Todo o livro se fundamenta na superioridade do protagonista. Sua superioridade o condenou, pois foi isso que causou inveja e a inveja que causou a conspiração. E sua superioridade o salvou, pois foi isso que o manteve vivo e estando vivo suportou suas provações que o tornaram ainda maior.
O conde de Monte-Cristo é um personagem que encanta pela sua profundidade e perspicácia, características que compõem também os seus muitos disfarces (Simbad - o marujo, abade Busoni, lorde Wilmore…) e fascina pela sua convicção no seu direito de vingança, e não só no direito, mas também na aprovação e até mandado de Deus para tanto.

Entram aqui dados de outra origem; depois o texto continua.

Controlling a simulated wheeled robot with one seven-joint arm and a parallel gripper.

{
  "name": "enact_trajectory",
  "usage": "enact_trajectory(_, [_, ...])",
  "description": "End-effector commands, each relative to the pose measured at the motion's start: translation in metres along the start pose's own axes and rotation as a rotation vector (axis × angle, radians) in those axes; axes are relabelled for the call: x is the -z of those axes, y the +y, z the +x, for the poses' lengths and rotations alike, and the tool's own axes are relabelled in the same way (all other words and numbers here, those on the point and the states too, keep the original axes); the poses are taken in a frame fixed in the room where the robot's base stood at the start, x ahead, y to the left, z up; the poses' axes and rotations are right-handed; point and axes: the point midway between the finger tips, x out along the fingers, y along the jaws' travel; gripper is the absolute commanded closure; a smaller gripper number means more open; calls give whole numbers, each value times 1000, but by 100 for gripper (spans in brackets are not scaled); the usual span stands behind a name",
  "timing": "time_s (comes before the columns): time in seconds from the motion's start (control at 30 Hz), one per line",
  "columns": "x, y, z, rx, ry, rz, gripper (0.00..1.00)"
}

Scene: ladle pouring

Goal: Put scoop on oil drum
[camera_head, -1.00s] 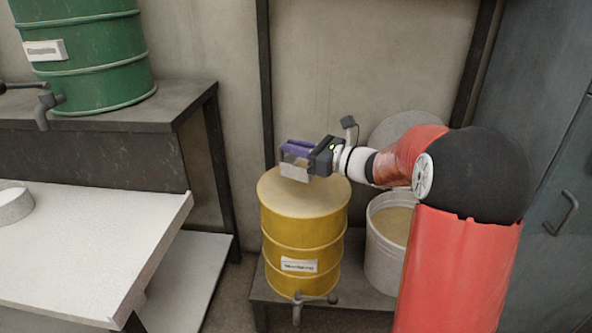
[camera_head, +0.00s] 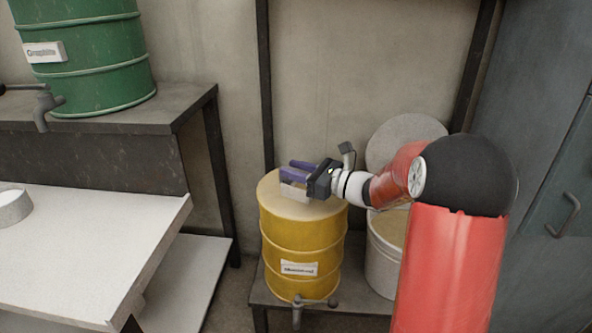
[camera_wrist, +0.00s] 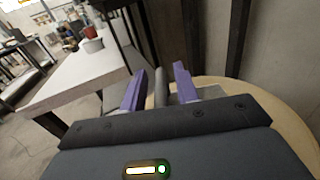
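The yellow oil drum (camera_head: 302,240) stands upright on a low dark bench, with a flat tan top and a tap at its front. My gripper (camera_head: 288,168) is low over the drum top. Its two purple fingers are apart. The pale grey scoop (camera_head: 293,190) is at the fingers, on or just above the drum top; exact contact is hard to tell. In the wrist view, the scoop's grey handle (camera_wrist: 161,90) stands between the fingers with gaps on both sides. Part of the scoop is hidden by my gripper. The drum top (camera_wrist: 275,105) shows below at right.
A white bucket (camera_head: 383,255) stands right of the drum, with a round lid (camera_head: 405,140) behind it. A green drum (camera_head: 85,60) sits on a shelf at upper left. A white table (camera_head: 90,245) is at left. A wall is close behind.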

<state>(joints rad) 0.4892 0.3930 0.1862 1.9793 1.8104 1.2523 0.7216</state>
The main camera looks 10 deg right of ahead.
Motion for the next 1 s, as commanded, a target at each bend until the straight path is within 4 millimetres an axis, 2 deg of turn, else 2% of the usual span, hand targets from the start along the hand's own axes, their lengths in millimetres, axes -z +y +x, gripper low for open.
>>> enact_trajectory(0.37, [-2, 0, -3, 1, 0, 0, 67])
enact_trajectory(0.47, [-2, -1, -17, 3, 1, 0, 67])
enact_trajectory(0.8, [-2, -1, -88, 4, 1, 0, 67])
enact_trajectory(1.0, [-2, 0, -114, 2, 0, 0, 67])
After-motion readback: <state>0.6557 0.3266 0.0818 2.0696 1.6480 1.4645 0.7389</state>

E como não concordar ou, ao menos, ser condescendente com sua retaliação? E como, junto com o conde, não lamentar o desfecho trágico que sucede todas essas maquinações? Trágico sim, pois a vingança toma rumos inesperados, como se tivesse vida própria, como se já não obedecesse ao seu criador. E o conde, não sendo Deus, não controla até que ponto irá reverberar no mundo a consequência de seus atos.
Mas assim como os maus gestos se alastram como uma praga na plantação, os bons gestos do conde se enraízam nos corações dos seus alvos, garantindo afeição eterna ao benfeitor. Essas boas ações do conde para com seus amigos o coloca em muitos momentos como um anjo enviado dos céus para recompensar os bons, ideia que contrasta com a atitude de anjo mau tantas vezes assumida pelo personagem. E é justamente nessa contradição que o conde se aproxima do ser humano que é e se afasta do divino, se revelando nem anjo mau, nem anjo bom, mas o homem que, ora se compadece com os sofrimentos alheios, ora se regozija secretamente.

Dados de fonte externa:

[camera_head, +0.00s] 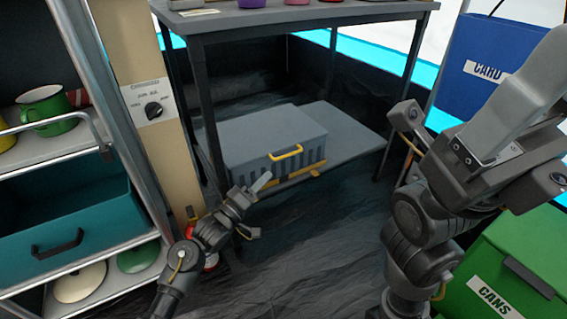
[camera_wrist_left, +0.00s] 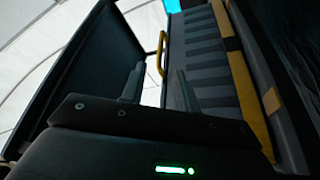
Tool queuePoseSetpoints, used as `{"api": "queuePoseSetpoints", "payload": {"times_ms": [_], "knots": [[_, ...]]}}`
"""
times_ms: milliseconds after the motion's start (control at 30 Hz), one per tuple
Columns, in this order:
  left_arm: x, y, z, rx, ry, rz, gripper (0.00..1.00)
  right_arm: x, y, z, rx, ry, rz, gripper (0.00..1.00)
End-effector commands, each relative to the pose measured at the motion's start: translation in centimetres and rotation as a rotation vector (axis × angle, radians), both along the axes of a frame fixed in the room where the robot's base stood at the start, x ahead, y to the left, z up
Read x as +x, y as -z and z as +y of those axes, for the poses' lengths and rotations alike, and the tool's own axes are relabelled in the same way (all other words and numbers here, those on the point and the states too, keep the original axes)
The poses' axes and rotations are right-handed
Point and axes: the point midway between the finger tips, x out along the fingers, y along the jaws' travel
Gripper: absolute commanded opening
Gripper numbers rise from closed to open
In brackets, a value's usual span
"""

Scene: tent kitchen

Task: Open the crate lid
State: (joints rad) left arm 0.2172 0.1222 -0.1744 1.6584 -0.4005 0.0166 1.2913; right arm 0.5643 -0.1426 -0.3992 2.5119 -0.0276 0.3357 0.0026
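The crate (camera_head: 262,135) is a grey box with ribbed sides, and its flat lid looks shut. It stands on a low board under the table. A yellow handle (camera_head: 286,152) is on its front face near the top edge. My left gripper (camera_head: 257,206) is open and empty, in front of and below the crate, apart from it. In the left wrist view the two fingers (camera_wrist_left: 158,88) are spread, with the yellow handle (camera_wrist_left: 162,54) and ribbed crate front (camera_wrist_left: 203,60) beyond them. My right gripper (camera_head: 530,115) is raised close to the head camera; its fingertip gap is unclear.
The table (camera_head: 300,15) stands over the crate, with legs on both sides. The low board (camera_head: 352,138) extends right of the crate. A shelf unit with a teal drawer (camera_head: 70,220) is at left. A green CANS bin (camera_head: 520,260) and blue CARD bin (camera_head: 490,50) are at right.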

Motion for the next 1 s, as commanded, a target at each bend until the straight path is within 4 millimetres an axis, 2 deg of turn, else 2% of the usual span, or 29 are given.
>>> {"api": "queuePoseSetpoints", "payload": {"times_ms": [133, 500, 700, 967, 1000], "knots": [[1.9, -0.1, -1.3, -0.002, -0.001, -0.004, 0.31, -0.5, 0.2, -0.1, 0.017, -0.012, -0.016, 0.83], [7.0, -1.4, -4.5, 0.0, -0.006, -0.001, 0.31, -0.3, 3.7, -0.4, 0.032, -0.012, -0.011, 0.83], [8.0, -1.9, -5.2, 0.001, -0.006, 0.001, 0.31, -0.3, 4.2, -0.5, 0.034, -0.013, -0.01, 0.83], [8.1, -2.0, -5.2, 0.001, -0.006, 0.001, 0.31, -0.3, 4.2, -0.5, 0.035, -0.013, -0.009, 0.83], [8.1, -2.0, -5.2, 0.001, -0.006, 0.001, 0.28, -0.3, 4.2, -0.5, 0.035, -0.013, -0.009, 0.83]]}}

E o que dizer dos outros personagens tão cativantes dessa história? Tantos chamam a atenção pela sua honra e coragem, mas um chama a atenção pela sua infinita sabedoria: o abade Faria, que viu no prisioneiro Edmond um aprendiz e que nele depositou sua inteligência. Que história haveria sem o abade? A ele se deve a riqueza material, espiritual e racional do conde de Monte-Cristo.
No livro encontramos também histórias de fé, como a do velho Morrel; encontramos assassinatos e ganância, como na história de Caderousse; ingratidão, com o jovem Benedito; traição, com a senhora Danglars e seu amante Debray; romance, com Valentine e Maximiliem e tantos outros tipos de amores, de mãe para filho, de pai para filho, de amigos, de irmão…
São tantas vidas dentro desse grandioso livro! Tantos segredos, escândalos, intrigas e expectativas. Mas há um tema que permeia todas essas histórias... Por muito tempo pensei que esse livro fosse sobre vingança, mas nessa releitura vejo que talvez eu tenha me enganado quanto ao seu tema principal.
Esse é, na verdade, um livro sobre esperança!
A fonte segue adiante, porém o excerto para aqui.